**What the exercise asks**. Retype only the lines running from the line that contains "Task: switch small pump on" to the line that contains "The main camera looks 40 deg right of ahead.", inclusive, and leave the pictures behind.

**Records for the exercise**.
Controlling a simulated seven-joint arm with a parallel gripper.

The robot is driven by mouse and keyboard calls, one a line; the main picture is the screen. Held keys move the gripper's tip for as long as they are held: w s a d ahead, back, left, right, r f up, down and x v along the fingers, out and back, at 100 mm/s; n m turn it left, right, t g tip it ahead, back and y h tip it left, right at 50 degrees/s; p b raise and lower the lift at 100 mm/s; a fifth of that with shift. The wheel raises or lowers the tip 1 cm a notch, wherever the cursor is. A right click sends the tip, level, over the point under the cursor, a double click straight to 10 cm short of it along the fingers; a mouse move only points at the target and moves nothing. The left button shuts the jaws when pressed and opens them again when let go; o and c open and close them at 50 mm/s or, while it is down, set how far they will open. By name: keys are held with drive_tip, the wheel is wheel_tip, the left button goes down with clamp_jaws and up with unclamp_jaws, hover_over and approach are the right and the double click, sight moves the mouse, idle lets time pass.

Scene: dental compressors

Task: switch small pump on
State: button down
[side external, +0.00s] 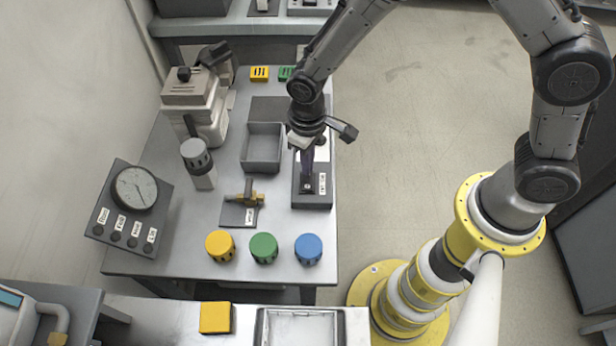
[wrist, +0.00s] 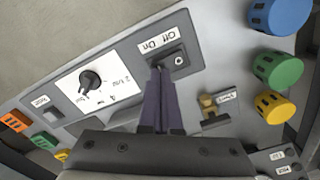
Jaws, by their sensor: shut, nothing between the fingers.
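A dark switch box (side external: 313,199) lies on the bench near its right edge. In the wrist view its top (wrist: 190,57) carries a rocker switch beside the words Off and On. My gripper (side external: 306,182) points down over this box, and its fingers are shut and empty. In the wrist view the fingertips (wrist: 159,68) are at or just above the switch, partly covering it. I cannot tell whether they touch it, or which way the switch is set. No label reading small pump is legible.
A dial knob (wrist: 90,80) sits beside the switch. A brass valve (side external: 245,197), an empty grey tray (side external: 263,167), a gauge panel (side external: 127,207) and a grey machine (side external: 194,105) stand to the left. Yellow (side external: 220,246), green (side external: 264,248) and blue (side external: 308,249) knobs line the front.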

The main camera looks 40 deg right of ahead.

...

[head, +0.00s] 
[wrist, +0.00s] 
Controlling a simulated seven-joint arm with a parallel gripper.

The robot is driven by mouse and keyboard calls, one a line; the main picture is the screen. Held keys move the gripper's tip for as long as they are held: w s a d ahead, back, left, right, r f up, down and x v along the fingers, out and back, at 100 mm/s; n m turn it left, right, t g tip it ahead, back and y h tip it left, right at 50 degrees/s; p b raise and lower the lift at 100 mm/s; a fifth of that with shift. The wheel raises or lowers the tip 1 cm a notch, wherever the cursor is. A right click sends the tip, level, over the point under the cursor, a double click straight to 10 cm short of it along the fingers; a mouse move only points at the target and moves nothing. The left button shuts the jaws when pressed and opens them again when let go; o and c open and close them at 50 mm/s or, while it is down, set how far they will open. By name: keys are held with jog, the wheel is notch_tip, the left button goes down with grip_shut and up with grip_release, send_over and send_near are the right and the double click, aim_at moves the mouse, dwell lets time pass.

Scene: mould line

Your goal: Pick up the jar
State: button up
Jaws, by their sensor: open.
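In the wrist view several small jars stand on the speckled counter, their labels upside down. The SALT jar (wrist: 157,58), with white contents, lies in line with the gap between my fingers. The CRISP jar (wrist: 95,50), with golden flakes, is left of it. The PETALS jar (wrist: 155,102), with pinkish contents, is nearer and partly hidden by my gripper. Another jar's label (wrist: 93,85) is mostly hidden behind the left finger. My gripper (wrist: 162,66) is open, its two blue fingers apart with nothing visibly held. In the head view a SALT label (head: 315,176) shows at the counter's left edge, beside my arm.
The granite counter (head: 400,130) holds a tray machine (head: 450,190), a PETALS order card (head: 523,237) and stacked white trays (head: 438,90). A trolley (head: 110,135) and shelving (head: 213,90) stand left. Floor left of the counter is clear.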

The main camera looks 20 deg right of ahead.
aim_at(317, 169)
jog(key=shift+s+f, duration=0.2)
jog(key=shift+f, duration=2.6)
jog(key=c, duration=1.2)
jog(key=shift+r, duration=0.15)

==

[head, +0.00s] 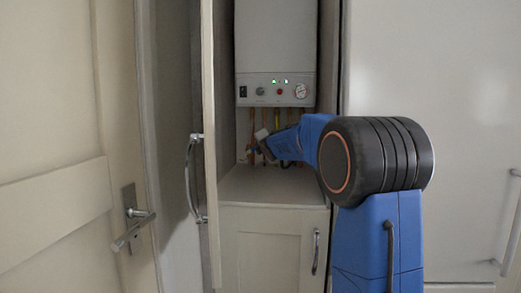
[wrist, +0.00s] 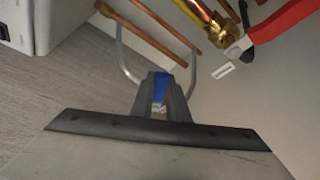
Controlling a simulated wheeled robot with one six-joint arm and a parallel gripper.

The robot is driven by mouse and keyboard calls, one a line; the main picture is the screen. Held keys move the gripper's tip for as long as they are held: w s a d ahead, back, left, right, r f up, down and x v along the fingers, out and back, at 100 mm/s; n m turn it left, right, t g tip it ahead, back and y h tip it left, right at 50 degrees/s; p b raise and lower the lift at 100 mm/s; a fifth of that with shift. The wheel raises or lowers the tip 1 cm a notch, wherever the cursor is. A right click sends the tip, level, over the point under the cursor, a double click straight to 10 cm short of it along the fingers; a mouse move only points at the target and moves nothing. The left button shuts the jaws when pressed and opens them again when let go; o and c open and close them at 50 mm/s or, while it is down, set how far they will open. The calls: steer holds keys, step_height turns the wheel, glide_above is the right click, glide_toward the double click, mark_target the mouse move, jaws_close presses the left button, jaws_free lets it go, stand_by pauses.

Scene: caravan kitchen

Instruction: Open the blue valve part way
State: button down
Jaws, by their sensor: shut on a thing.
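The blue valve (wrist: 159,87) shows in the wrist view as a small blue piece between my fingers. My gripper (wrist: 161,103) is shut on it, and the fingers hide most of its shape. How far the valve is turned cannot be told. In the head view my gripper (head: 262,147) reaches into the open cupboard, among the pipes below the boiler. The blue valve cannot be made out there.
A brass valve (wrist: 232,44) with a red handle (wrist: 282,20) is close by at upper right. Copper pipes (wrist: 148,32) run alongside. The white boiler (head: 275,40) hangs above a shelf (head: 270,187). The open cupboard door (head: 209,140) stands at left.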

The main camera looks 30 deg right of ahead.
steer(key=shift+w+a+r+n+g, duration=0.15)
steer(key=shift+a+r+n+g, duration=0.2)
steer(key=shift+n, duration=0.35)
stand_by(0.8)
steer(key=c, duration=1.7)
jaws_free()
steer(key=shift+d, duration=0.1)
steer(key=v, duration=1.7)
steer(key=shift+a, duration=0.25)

**Task result**.
Task: switch small pump on
State: button down
[side external, +0.00s] 
[wrist, +0.00s] 
Jaws, by their sensor: shut, nothing between the fingers.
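A dark switch box (side external: 313,199) lies on the bench near its right edge. In the wrist view its top (wrist: 190,57) carries a rocker switch beside the words Off and On. My gripper (side external: 306,182) points down over this box, and its fingers are shut and empty. In the wrist view the fingertips (wrist: 159,68) are at or just above the switch, partly covering it. I cannot tell whether they touch it, or which way the switch is set. No label reading small pump is legible.
A dial knob (wrist: 90,80) sits beside the switch. A brass valve (side external: 245,197), an empty grey tray (side external: 263,167), a gauge panel (side external: 127,207) and a grey machine (side external: 194,105) stand to the left. Yellow (side external: 220,246), green (side external: 264,248) and blue (side external: 308,249) knobs line the front.

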The main camera looks 40 deg right of ahead.

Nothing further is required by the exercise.